== Source material

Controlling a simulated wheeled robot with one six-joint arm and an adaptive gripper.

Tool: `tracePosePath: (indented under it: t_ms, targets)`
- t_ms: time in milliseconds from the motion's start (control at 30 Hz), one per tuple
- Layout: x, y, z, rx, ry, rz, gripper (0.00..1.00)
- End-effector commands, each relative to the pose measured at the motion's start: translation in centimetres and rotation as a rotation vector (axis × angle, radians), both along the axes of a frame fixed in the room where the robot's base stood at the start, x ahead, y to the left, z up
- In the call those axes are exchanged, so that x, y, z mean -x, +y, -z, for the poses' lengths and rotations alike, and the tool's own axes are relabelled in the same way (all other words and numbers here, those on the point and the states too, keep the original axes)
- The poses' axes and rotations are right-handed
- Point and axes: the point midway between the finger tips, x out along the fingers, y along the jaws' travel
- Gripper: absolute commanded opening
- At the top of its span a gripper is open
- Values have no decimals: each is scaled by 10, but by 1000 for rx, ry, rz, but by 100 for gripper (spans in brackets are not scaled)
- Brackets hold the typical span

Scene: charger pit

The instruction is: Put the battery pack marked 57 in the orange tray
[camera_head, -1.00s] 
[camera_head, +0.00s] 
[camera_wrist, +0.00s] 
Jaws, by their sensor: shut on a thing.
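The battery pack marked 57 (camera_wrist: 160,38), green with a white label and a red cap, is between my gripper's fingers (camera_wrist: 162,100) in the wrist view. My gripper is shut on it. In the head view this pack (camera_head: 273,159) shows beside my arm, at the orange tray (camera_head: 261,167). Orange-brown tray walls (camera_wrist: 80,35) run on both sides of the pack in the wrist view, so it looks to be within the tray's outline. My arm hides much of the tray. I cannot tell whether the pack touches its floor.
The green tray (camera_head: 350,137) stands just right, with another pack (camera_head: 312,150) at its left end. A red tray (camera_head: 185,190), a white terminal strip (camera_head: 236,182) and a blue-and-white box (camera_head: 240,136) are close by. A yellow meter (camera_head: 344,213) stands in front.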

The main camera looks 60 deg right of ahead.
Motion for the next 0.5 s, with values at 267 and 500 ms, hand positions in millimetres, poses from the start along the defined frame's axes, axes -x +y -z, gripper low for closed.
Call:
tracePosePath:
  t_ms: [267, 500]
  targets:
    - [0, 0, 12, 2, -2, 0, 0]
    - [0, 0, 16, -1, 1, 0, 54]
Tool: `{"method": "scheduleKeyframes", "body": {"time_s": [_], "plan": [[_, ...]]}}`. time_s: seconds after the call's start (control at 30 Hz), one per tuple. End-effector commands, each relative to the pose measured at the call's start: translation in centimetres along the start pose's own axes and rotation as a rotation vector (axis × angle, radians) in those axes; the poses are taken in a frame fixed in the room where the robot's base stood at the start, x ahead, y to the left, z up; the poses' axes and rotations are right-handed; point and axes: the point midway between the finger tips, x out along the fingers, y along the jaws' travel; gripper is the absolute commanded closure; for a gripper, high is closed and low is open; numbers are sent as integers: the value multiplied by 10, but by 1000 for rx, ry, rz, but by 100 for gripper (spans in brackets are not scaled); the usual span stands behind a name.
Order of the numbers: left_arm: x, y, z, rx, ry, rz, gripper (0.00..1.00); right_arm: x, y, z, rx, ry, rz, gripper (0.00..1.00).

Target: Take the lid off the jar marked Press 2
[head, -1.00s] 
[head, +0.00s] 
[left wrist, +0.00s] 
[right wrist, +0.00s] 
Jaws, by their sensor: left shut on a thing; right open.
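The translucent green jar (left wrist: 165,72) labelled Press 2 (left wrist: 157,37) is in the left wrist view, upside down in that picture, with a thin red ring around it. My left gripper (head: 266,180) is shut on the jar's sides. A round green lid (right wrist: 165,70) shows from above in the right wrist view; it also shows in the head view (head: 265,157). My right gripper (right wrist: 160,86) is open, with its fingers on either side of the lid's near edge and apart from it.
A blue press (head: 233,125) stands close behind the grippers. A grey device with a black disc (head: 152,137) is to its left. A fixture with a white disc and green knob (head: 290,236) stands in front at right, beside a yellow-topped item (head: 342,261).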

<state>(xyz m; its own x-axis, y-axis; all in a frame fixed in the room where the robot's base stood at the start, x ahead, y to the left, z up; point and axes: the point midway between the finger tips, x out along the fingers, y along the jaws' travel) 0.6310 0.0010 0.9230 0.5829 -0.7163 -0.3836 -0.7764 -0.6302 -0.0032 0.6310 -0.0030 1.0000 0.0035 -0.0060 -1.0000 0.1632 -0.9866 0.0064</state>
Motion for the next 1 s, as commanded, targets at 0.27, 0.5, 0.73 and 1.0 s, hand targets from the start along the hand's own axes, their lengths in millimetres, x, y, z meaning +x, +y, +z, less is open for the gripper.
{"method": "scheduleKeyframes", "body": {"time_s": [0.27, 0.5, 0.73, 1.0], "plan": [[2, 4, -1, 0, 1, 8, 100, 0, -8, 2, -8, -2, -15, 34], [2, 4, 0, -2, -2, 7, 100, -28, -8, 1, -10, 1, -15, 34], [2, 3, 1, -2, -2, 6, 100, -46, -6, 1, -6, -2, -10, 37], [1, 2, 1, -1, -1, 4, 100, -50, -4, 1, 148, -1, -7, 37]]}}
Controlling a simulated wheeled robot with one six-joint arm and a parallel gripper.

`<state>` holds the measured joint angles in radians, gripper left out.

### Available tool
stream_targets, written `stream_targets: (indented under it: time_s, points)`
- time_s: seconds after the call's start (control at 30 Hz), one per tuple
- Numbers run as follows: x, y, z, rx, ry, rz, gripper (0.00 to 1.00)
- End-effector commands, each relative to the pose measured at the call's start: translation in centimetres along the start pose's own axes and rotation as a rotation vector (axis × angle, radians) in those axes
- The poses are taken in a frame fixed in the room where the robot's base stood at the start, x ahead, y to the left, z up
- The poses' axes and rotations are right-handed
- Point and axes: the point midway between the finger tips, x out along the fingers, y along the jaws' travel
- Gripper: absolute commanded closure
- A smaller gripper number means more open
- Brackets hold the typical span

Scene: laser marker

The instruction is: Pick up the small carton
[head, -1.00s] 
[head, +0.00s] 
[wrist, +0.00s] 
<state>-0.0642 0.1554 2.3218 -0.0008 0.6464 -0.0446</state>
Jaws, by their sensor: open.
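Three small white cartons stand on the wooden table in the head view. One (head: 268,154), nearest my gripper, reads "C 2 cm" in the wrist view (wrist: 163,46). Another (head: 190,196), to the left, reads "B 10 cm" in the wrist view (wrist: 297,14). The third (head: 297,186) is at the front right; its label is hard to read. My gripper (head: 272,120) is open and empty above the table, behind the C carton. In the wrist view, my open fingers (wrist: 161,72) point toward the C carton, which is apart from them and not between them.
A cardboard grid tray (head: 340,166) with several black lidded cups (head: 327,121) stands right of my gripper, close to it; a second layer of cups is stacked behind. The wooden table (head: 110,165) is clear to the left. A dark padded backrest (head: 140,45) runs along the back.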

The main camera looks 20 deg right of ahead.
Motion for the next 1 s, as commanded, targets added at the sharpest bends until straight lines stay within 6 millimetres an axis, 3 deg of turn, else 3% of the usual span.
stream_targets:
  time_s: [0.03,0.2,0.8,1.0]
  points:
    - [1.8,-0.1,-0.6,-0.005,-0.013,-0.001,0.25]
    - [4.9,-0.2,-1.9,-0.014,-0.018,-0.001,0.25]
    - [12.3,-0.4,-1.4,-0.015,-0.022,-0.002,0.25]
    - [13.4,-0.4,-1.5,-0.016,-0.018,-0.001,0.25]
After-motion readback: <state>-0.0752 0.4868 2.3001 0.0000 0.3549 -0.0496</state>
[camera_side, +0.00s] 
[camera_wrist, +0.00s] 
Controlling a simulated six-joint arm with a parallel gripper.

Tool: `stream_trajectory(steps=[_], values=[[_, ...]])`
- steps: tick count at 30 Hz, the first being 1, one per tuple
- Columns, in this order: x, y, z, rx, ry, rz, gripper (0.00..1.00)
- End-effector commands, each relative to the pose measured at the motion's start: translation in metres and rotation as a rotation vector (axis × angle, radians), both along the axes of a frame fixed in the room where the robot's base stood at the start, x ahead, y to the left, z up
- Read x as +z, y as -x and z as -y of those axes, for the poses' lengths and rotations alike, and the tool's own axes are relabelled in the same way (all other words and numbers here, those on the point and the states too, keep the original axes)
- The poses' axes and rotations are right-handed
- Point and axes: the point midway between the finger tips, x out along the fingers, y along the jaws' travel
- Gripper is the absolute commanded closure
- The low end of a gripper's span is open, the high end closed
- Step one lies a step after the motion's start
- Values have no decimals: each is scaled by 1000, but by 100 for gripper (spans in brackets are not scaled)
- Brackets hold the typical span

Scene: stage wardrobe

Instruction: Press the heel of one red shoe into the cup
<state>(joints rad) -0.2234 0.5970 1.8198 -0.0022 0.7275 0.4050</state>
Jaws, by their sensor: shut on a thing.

====

• _Instructions to follow_:
Within the material above, transcribe exactly the lines that run from the line holding "- The poses are" through the line holding "- Gripper: absolute commanded closure".

• _Result for this task_:
- The poses are taken in a frame fixed in the room where the robot's base stood at the start, x ahead, y to the left, z up
- The poses' axes and rotations are right-handed
- Point and axes: the point midway between the finger tips, x out along the fingers, y along the jaws' travel
- Gripper: absolute commanded closure

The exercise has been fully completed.